CHALLENGE:
The exercise asks for every line of the data to be reproduced exactly.

SUPPLIED DATA:
________________________________________

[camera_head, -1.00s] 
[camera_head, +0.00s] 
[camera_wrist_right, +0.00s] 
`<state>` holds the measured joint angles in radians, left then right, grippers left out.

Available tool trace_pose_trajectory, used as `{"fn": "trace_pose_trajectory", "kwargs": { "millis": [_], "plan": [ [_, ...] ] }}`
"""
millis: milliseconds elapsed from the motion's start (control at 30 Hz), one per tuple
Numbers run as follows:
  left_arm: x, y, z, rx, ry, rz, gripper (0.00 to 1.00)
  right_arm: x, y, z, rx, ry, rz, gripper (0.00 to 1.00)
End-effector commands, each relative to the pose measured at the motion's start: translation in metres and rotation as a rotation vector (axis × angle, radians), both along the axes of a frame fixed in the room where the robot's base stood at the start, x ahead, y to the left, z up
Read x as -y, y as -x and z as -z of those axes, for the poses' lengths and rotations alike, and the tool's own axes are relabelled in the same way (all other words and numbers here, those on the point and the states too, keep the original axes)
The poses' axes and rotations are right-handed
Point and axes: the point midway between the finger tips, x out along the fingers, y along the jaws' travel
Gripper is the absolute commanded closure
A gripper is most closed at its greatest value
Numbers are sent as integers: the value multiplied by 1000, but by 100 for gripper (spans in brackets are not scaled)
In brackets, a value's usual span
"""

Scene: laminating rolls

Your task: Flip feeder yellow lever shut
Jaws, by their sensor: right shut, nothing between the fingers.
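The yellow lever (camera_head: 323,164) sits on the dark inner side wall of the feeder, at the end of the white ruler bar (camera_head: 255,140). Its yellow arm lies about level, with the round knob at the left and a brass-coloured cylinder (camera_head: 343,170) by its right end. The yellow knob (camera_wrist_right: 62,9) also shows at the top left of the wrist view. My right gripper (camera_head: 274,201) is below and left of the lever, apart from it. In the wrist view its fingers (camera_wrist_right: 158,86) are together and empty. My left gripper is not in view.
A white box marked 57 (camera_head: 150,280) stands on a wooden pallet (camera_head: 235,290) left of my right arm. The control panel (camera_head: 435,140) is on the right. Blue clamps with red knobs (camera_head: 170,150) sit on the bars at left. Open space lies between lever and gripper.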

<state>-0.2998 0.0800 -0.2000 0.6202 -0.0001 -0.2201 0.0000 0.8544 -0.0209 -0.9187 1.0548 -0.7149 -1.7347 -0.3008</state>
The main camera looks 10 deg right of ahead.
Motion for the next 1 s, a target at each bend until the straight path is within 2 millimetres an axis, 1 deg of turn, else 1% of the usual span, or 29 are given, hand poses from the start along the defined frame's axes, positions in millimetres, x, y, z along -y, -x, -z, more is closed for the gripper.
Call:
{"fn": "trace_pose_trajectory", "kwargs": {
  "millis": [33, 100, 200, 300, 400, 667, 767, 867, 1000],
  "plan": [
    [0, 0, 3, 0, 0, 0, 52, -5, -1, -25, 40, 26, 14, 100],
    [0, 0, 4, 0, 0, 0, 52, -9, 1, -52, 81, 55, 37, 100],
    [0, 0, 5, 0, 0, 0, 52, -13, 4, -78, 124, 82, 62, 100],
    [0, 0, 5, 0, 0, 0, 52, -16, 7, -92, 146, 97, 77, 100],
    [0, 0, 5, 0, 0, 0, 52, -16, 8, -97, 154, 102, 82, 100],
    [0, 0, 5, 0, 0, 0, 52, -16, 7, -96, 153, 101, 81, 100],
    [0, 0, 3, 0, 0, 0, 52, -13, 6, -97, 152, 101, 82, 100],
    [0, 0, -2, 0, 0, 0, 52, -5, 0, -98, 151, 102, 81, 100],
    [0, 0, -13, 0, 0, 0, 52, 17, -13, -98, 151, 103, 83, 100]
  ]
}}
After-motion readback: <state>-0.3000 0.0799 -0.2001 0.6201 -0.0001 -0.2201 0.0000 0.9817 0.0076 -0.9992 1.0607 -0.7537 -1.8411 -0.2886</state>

________________________________________

FULL OUTPUT:
[camera_head, -1.00s] 
[camera_head, +0.00s] 
[camera_wrist_right, +0.00s] 
`<state>` holds the measured joint angles in radians, left then right, grippers left out.

Available tool trace_pose_trajectory, used as `{"fn": "trace_pose_trajectory", "kwargs": { "millis": [_], "plan": [ [_, ...] ] }}`
"""
millis: milliseconds elapsed from the motion's start (control at 30 Hz), one per tuple
Numbers run as follows:
  left_arm: x, y, z, rx, ry, rz, gripper (0.00 to 1.00)
  right_arm: x, y, z, rx, ry, rz, gripper (0.00 to 1.00)
End-effector commands, each relative to the pose measured at the motion's start: translation in metres and rotation as a rotation vector (axis × angle, radians), both along the axes of a frame fixed in the room where the robot's base stood at the start, x ahead, y to the left, z up
Read x as -y, y as -x and z as -z of those axes, for the poses' lengths and rotations alike, and the tool's own axes are relabelled in the same way (all other words and numbers here, those on the point and the states too, keep the original axes)
The poses' axes and rotations are right-handed
Point and axes: the point midway between the finger tips, x out along the fingers, y along the jaws' travel
Gripper is the absolute commanded closure
A gripper is most closed at its greatest value
Numbers are sent as integers: the value multiplied by 1000, but by 100 for gripper (spans in brackets are not scaled)
In brackets, a value's usual span
"""

Scene: laminating rolls

Your task: Flip feeder yellow lever shut
Jaws, by their sensor: right shut, nothing between the fingers.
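The yellow lever (camera_head: 323,164) sits on the dark inner side wall of the feeder, at the end of the white ruler bar (camera_head: 255,140). Its yellow arm lies about level, with the round knob at the left and a brass-coloured cylinder (camera_head: 343,170) by its right end. The yellow knob (camera_wrist_right: 62,9) also shows at the top left of the wrist view. My right gripper (camera_head: 274,201) is below and left of the lever, apart from it. In the wrist view its fingers (camera_wrist_right: 158,86) are together and empty. My left gripper is not in view.
A white box marked 57 (camera_head: 150,280) stands on a wooden pallet (camera_head: 235,290) left of my right arm. The control panel (camera_head: 435,140) is on the right. Blue clamps with red knobs (camera_head: 170,150) sit on the bars at left. Open space lies between lever and gripper.

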<state>-0.2998 0.0800 -0.2000 0.6202 -0.0001 -0.2201 0.0000 0.8544 -0.0209 -0.9187 1.0548 -0.7149 -1.7347 -0.3008</state>
The main camera looks 10 deg right of ahead.
Motion for the next 1 s, a target at each bend until the straight path is within 2 millimetres an axis, 1 deg of turn, else 1% of the usual span, or 29 are given, hand poses from the start along the defined frame's axes, positions in millimetres, x, y, z along -y, -x, -z, more is closed for the gripper.
Call:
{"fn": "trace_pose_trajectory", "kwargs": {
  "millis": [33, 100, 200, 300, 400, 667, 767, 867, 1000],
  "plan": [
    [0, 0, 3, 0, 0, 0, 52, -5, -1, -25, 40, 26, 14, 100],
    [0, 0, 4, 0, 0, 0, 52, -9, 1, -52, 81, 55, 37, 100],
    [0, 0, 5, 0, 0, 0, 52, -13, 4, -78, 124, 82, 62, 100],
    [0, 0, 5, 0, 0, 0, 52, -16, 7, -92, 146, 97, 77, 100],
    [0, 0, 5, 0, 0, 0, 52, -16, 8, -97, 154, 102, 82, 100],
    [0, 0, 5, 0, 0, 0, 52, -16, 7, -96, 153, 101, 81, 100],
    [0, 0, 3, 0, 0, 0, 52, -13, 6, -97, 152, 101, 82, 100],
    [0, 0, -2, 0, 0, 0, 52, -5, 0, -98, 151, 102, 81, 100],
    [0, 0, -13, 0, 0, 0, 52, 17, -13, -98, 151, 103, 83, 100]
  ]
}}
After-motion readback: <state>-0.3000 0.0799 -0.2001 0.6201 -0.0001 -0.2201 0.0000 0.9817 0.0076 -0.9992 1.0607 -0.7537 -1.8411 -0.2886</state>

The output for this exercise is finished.